Next, since Docker has a single entry point for containers, let’s make a generic run.sh file that will launch both the consul agent, as well as the web server:

/root/start-consul.sh &
python /root/work.py

Give the file execution permissions, exit the container, and commit it to a new image:

docker commit 18feadc515f7 prime:v2

Start it up:

docker run -d prime:v2 /bin/bash /root/run.sh

And check that our consul server is aware of the container:

root@dockbox:~# consul members
Node          Address            Status  Type    Build  Protocol
dockbox       172.17.42.1:8301   alive   server  0.4.1  2
ea66b40276c3  172.17.0.131:8301  alive   client  0.4.1  2

Smooth. Let’s launch more!

root@dockbox:~# for i in $(seq 1 19); do docker run -d prime:v2 /bin/bash /root/run.sh; done
root@dockbox:~# consul members | wc -l
21

That includes the header line, but you get the idea. The new containers were automatically picked up by Consul. Pretty cool, eh?

Dynamic Load Balancing

Now let’s take the information we now have from service discovery and use it to automatically modify our nginx config. We’re going to use consul-template to do this.

Preparing the Nginx Template

Once you’ve followed the instructions for installing consul-template, create a template file for consul-template to work off of:

I stored this as /etc/nginx/nginx.ctmpl. This will serve as the base that consul template will use to generate the nginx config every time it detects changes to running services.

Starting Consul Template

To start consul template watching the file, run:

./consul-template -template "/etc/nginx/nginx.ctmpl:/etc/nginx/nginx.conf:service nginx reload"

You should see that the config is automatically reloaded:

* Reloading nginx configuration nginx                       [ OK ]

Looking at the new config file should confirm that it has been updated with any running containers you have. After a few seconds, having launched a few more containers and given their service checks time to pass, here’s what my nginx config shows:

upstream primes {
   server 172.17.0.152:5000;
   server 172.17.0.154:5000;
   server 172.17.0.155:5000;
   server 172.17.0.163:5000;
   server 172.17.0.152:5000;
   server 172.17.0.161:5000;
   server 172.17.0.156:5000;
   server 172.17.0.158:5000;
   server 172.17.0.168:5000;
   server 172.17.0.167:5000;
   server 172.17.0.157:5000;
}

Wahoo! This is exciting stuff. Loading up the website shows that my load balancing still works correctly. If you continue to launch containers and monitor your nginx config, you should start to see more of your containers being automatically added into rotation once their service checks start to pass.

Setting Up the Web UI

The web UI is essentially just a wrapper around all of the HTTP API endpoints, but is much less cumbersome for humans to use. If you’re following along (using the ppa I mentioned earlier), you can easily install the web-ui to get a little better insight into what’s going on:

apt-get install consul-web-ui

When you do this, a new file will be created in /etc/consul.d/ called 10-web-ui.json.
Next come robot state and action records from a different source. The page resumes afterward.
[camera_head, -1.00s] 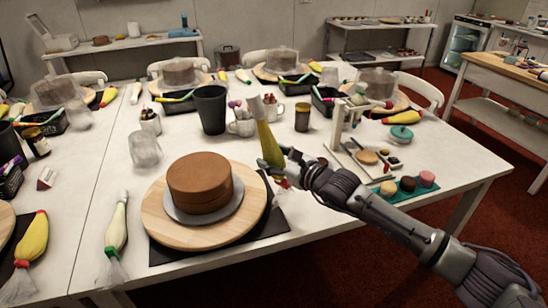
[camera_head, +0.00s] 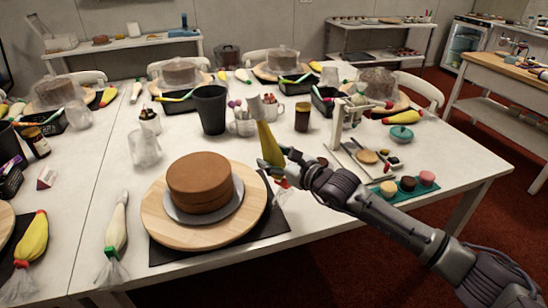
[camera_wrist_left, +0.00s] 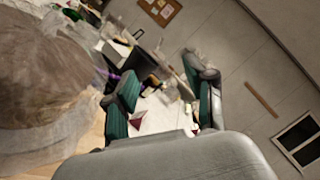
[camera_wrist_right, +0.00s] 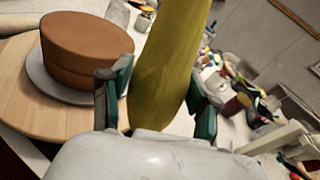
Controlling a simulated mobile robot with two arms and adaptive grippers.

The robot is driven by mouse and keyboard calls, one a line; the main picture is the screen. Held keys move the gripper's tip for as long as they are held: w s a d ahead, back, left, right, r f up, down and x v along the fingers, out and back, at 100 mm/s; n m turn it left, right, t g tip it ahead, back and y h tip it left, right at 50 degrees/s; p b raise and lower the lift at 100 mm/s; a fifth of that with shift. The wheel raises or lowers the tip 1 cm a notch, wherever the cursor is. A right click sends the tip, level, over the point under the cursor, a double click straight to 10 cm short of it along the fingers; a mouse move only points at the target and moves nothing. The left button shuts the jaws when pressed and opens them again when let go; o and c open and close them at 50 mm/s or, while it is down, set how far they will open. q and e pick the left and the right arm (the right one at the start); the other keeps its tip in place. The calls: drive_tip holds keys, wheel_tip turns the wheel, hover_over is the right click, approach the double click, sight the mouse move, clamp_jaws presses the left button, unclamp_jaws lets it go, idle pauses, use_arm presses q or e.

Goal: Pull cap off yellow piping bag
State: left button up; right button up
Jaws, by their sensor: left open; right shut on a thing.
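The yellow piping bag (camera_head: 268,140) stands nearly upright above the table, beside the cake. My right gripper (camera_head: 284,168) is shut on its lower part. A small red part (camera_head: 284,184) shows at the bag's lower end, and a pale end points up. I cannot tell clearly which end carries the cap. In the right wrist view the yellow bag (camera_wrist_right: 170,60) fills the space between the fingers. My left gripper (camera_wrist_left: 162,90) shows only in its own wrist view, open, with nothing between its fingers. It is outside the head view.
A brown cake (camera_head: 199,182) sits on a round wooden turntable (camera_head: 160,222) left of the bag. A black cup (camera_head: 211,110) and a brown jar (camera_head: 302,117) stand behind. Another yellow bag (camera_head: 33,238) and a white one (camera_head: 118,222) lie left. The front right table corner is mostly clear.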

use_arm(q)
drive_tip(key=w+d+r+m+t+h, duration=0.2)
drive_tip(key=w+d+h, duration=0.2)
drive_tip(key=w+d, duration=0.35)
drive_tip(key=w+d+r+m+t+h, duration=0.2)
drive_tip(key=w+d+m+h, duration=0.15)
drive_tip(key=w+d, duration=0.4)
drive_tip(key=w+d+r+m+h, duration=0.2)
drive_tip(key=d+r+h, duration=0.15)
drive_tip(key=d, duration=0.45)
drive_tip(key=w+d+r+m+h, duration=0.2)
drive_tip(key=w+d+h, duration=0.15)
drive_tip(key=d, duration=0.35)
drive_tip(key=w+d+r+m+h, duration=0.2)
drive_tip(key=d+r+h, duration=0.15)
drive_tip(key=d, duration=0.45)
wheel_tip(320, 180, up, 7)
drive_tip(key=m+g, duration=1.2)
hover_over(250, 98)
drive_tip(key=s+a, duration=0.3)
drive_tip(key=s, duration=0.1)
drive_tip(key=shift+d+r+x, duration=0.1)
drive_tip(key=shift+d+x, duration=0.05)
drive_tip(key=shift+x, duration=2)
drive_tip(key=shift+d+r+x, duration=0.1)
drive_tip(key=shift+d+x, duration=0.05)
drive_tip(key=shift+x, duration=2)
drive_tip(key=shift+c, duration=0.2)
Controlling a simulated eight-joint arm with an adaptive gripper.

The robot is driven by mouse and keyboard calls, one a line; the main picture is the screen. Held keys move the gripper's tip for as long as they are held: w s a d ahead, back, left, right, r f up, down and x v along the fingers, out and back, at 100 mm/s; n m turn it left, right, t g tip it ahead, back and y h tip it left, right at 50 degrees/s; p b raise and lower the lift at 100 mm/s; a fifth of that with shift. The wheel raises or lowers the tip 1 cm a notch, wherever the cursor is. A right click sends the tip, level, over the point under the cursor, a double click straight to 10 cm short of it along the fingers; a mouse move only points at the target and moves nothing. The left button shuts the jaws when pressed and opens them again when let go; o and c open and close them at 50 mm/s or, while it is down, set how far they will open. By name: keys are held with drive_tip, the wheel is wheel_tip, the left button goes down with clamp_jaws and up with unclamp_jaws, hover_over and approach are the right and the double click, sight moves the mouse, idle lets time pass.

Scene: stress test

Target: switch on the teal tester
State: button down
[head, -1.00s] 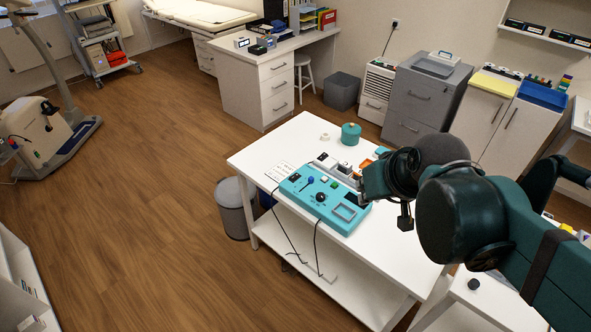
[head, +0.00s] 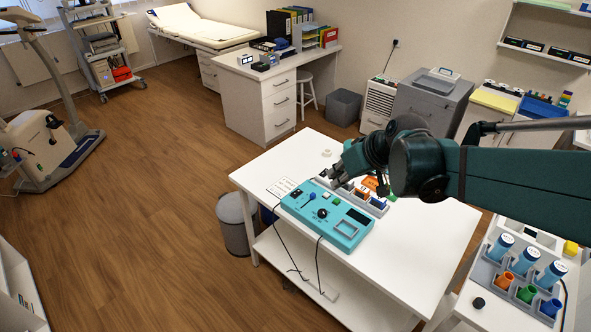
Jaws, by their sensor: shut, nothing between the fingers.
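The teal tester (head: 328,229) lies on the white table (head: 408,262). Its face carries a blue lever (head: 311,196), a round black knob (head: 322,213), a small green button (head: 336,200), a dark display (head: 358,215) and a grey-framed square window (head: 346,229). A small black rocker-like part (head: 297,192) sits at its left end. My gripper (head: 338,180) is above the tester's far edge, near the green button, and looks shut and empty. Whether it touches anything is unclear. My arm hides part of the table behind it.
Behind the tester a row of small coloured blocks (head: 376,203) stands close to my gripper. A white card (head: 281,187) lies left of the tester. Black cables hang over the front edge. The table's right side is clear. A grey bin (head: 236,222) stands at left.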

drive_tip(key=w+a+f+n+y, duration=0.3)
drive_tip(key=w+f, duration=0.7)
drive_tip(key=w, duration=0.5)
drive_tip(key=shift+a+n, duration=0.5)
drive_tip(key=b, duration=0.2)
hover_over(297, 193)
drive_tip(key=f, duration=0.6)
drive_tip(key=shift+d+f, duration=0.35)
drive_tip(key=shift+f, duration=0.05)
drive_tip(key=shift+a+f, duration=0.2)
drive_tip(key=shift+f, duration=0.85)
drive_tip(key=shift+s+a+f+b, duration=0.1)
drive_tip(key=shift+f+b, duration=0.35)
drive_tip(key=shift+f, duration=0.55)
If you don’t want the whole world peeking in, you’ll want to change the default binding of 0.0.0.0 to 127.0.0.1. Once you do that, you can restart consul and tunnel traffic from your machine to the web UI over SSH:

ssh root@dockbox -L 8500:localhost:8500 -N

Now you can load up the web UI (localhost:8500/ui/) and check out your containers:

All in all, not bad for an afternoon’s work!

Where to Go from Here

I hope you see the possibilities of what we’ve explored here. There are so many more things we could start to do on this box to build skills a bit more, such as:

Simulate network outages and see how our system responds.
Randomly take down containers while under a stress test and see how many requests fail. How can this number be reduced? What might be an acceptable compromise?
What is the maximum number of requests our system can handle at a time? Could we tweak some operating system settings to make this higher?
How could we tag and release different versions of our software (e.g. development, staging, and production), while having them all co-exist peacefully in their own containers?
One box can only go so far. How can we get multiple boxes running a set of containers and manage them easily?

The possibilities are endless. If you’re creative and curious enough, you can easily find a hundred more things to test out. Get a database cluster involved. Try some caching layers. Let your imagination go wild! You don’t need crazy hardware. Just your brain.

Helpful Commands

Here are some commands I found myself running regularly throughout this process.

List all containers

docker ps -a

Launch 15 containers

for i in $(seq 1 15); do docker run -d prime:v6 /bin/bash /root/run.sh; done

Stop all running containers

for i in $(docker ps -q); do docker stop $i; done

Delete all containers

for i in $(docker ps -a -q); do docker rm $i; done

Remove a container after it’s stopped

docker run --rm [...]